Copy out each line below exactly as it appears.

-- Materials provided start --

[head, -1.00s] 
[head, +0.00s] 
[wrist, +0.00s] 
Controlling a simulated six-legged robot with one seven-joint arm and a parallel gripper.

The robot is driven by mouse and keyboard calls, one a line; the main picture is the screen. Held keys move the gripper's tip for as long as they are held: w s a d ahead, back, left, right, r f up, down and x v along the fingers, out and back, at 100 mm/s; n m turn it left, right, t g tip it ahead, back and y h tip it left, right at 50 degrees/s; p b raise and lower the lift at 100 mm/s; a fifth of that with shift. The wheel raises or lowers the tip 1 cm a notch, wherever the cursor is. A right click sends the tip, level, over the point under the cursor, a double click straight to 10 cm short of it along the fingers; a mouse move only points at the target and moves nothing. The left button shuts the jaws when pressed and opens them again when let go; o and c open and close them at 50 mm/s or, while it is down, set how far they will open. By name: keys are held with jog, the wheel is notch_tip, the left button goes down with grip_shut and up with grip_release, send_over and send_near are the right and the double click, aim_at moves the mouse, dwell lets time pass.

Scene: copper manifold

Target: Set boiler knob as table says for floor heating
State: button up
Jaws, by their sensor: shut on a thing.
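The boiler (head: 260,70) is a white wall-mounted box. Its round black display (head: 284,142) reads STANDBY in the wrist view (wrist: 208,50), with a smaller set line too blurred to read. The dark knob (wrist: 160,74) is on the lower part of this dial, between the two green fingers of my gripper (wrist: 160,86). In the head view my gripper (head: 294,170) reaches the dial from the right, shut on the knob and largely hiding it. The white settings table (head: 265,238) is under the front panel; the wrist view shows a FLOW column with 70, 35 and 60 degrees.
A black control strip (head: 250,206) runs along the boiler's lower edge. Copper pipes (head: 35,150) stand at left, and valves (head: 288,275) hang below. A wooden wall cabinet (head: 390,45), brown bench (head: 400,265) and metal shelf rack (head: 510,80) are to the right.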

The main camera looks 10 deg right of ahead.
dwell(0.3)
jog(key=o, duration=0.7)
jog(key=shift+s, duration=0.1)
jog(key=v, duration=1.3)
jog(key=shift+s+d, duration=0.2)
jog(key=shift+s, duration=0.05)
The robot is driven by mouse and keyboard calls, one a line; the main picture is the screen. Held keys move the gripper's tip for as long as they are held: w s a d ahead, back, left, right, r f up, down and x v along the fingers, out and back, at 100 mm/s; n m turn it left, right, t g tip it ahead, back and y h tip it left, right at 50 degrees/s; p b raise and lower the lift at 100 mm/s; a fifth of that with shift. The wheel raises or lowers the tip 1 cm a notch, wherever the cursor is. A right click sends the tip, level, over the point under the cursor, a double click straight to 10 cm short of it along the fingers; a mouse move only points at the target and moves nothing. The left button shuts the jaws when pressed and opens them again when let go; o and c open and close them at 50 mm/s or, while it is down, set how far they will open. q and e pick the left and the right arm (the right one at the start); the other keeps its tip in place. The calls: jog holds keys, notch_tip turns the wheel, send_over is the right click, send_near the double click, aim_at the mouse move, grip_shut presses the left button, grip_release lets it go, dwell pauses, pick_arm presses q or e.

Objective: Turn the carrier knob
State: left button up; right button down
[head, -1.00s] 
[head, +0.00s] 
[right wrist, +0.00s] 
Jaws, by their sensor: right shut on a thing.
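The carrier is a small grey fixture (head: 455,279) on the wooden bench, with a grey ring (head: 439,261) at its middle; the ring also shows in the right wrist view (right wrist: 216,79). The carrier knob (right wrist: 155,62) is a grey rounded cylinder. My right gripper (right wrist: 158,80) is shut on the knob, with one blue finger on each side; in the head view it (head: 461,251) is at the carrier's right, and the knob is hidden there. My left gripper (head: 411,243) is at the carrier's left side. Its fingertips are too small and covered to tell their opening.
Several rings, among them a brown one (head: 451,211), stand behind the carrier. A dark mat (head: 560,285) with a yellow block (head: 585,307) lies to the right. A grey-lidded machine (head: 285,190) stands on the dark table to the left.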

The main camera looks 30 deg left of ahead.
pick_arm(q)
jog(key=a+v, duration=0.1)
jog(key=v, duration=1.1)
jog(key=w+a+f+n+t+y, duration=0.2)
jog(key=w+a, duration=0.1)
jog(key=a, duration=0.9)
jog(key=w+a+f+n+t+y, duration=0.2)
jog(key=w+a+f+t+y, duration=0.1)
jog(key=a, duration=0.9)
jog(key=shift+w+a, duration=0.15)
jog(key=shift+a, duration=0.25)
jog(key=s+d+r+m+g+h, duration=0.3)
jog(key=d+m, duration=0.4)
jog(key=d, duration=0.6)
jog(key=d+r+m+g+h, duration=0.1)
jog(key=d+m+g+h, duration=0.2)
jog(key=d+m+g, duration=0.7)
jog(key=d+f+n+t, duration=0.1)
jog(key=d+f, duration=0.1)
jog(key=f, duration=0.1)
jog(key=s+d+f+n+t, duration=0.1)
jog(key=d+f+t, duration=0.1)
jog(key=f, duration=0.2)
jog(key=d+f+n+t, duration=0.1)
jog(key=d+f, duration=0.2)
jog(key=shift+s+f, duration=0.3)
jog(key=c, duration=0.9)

-- Materials provided end --

* _Solution to this problem_
[head, -1.00s] 
[head, +0.00s] 
[wrist, +0.00s] 
Controlling a simulated six-legged robot with one seven-joint arm and a parallel gripper.

The robot is driven by mouse and keyboard calls, one a line; the main picture is the screen. Held keys move the gripper's tip for as long as they are held: w s a d ahead, back, left, right, r f up, down and x v along the fingers, out and back, at 100 mm/s; n m turn it left, right, t g tip it ahead, back and y h tip it left, right at 50 degrees/s; p b raise and lower the lift at 100 mm/s; a fifth of that with shift. The wheel raises or lowers the tip 1 cm a notch, wherever the cursor is. A right click sends the tip, level, over the point under the cursor, a double click straight to 10 cm short of it along the fingers; a mouse move only points at the target and moves nothing. The left button shuts the jaws when pressed and opens them again when let go; o and c open and close them at 50 mm/s or, while it is down, set how far they will open. By name: keys are held with jog, the wheel is notch_tip, the left button goes down with grip_shut and up with grip_release, send_over and send_near are the right and the double click, aim_at moves the mouse, dwell lets time pass.

Scene: copper manifold

Target: Set boiler knob as table says for floor heating
State: button up
Jaws, by their sensor: shut on a thing.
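The boiler (head: 260,70) is a white wall-mounted box. Its round black display (head: 284,142) reads STANDBY in the wrist view (wrist: 208,50), with a smaller set line too blurred to read. The dark knob (wrist: 160,74) is on the lower part of this dial, between the two green fingers of my gripper (wrist: 160,86). In the head view my gripper (head: 294,170) reaches the dial from the right, shut on the knob and largely hiding it. The white settings table (head: 265,238) is under the front panel; the wrist view shows a FLOW column with 70, 35 and 60 degrees.
A black control strip (head: 250,206) runs along the boiler's lower edge. Copper pipes (head: 35,150) stand at left, and valves (head: 288,275) hang below. A wooden wall cabinet (head: 390,45), brown bench (head: 400,265) and metal shelf rack (head: 510,80) are to the right.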

The main camera looks 10 deg right of ahead.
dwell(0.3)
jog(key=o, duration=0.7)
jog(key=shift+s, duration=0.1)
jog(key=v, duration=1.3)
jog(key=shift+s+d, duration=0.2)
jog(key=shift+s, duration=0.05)
The robot is driven by mouse and keyboard calls, one a line; the main picture is the screen. Held keys move the gripper's tip for as long as they are held: w s a d ahead, back, left, right, r f up, down and x v along the fingers, out and back, at 100 mm/s; n m turn it left, right, t g tip it ahead, back and y h tip it left, right at 50 degrees/s; p b raise and lower the lift at 100 mm/s; a fifth of that with shift. The wheel raises or lowers the tip 1 cm a notch, wherever the cursor is. A right click sends the tip, level, over the point under the cursor, a double click straight to 10 cm short of it along the fingers; a mouse move only points at the target and moves nothing. The left button shuts the jaws when pressed and opens them again when let go; o and c open and close them at 50 mm/s or, while it is down, set how far they will open. q and e pick the left and the right arm (the right one at the start); the other keeps its tip in place. The calls: jog holds keys, notch_tip turns the wheel, send_over is the right click, send_near the double click, aim_at the mouse move, grip_shut presses the left button, grip_release lets it go, dwell pauses, pick_arm presses q or e.

Objective: Turn the carrier knob
State: left button up; right button down
[head, -1.00s] 
[head, +0.00s] 
[right wrist, +0.00s] 
Jaws, by their sensor: right shut on a thing.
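The carrier is a small grey fixture (head: 455,279) on the wooden bench, with a grey ring (head: 439,261) at its middle; the ring also shows in the right wrist view (right wrist: 216,79). The carrier knob (right wrist: 155,62) is a grey rounded cylinder. My right gripper (right wrist: 158,80) is shut on the knob, with one blue finger on each side; in the head view it (head: 461,251) is at the carrier's right, and the knob is hidden there. My left gripper (head: 411,243) is at the carrier's left side. Its fingertips are too small and covered to tell their opening.
Several rings, among them a brown one (head: 451,211), stand behind the carrier. A dark mat (head: 560,285) with a yellow block (head: 585,307) lies to the right. A grey-lidded machine (head: 285,190) stands on the dark table to the left.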

The main camera looks 30 deg left of ahead.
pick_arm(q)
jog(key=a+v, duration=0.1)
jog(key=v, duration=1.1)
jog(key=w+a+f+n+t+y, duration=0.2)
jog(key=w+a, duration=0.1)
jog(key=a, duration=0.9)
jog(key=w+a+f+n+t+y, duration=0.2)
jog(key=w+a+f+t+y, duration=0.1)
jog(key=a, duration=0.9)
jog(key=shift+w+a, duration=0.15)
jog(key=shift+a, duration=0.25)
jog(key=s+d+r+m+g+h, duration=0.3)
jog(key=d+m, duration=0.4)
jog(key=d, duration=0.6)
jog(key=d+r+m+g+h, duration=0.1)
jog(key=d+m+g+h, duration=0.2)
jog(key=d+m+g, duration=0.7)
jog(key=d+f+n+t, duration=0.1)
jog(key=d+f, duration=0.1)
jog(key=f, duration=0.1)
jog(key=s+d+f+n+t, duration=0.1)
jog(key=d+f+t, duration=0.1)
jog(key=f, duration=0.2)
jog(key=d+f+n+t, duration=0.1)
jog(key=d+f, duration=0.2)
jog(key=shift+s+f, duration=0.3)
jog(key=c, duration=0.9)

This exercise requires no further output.